Sejatinya bukan hanya kulit jengkol resep petani di masa silam untuk mengusir tikus atau hama lainnya. Beragam  biopestisida—berupa biorodentisida dan bioinsektisida—yang lain ialah bintaro (Cerbera odollam) dan mengkudu (pace; Morinda citrifolia). Caranya pun hampir mirip. Untuk mengusir tikus, cukup letakkan buah bintaro atau buah mengkudu di mulut lubang tikus atau di tempat yang biasa dilewatinya.

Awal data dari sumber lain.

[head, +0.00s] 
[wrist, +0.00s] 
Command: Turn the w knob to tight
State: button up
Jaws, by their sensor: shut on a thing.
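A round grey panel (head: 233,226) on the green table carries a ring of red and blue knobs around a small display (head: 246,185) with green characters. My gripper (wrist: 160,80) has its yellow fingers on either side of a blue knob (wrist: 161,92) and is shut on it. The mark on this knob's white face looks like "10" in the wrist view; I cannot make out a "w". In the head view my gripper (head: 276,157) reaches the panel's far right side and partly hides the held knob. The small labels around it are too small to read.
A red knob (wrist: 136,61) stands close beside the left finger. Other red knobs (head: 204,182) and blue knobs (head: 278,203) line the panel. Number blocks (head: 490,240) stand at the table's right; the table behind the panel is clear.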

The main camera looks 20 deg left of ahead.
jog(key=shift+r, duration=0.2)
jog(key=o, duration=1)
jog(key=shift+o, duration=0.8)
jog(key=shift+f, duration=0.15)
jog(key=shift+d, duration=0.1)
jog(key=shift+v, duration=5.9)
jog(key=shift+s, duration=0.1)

Bedanya buah bintaro digunakan yang muda, sementara mengkudu yang tua. Itu karena racun buah bintaro—cerberin—lebih banyak keluar dari buah muda. Sebaliknya aroma tajam mengkudu lebih kuat pada buah tua. Sementara untuk menghalau hama serangga, kedua tanaman tersebut—bagian daun dan buah—dapat diekstrak, lalu disemprotkan ke lahan yang terkena serangan. Pengalaman Balittra, bintaro dapat menghalau hama ulat grayak, hama plutella, ulat jengkal, penggrek batang, hama putih palsu dan hama putih. Pun mengkudu dapat mengusir ulat grayak dan  ulat sawi.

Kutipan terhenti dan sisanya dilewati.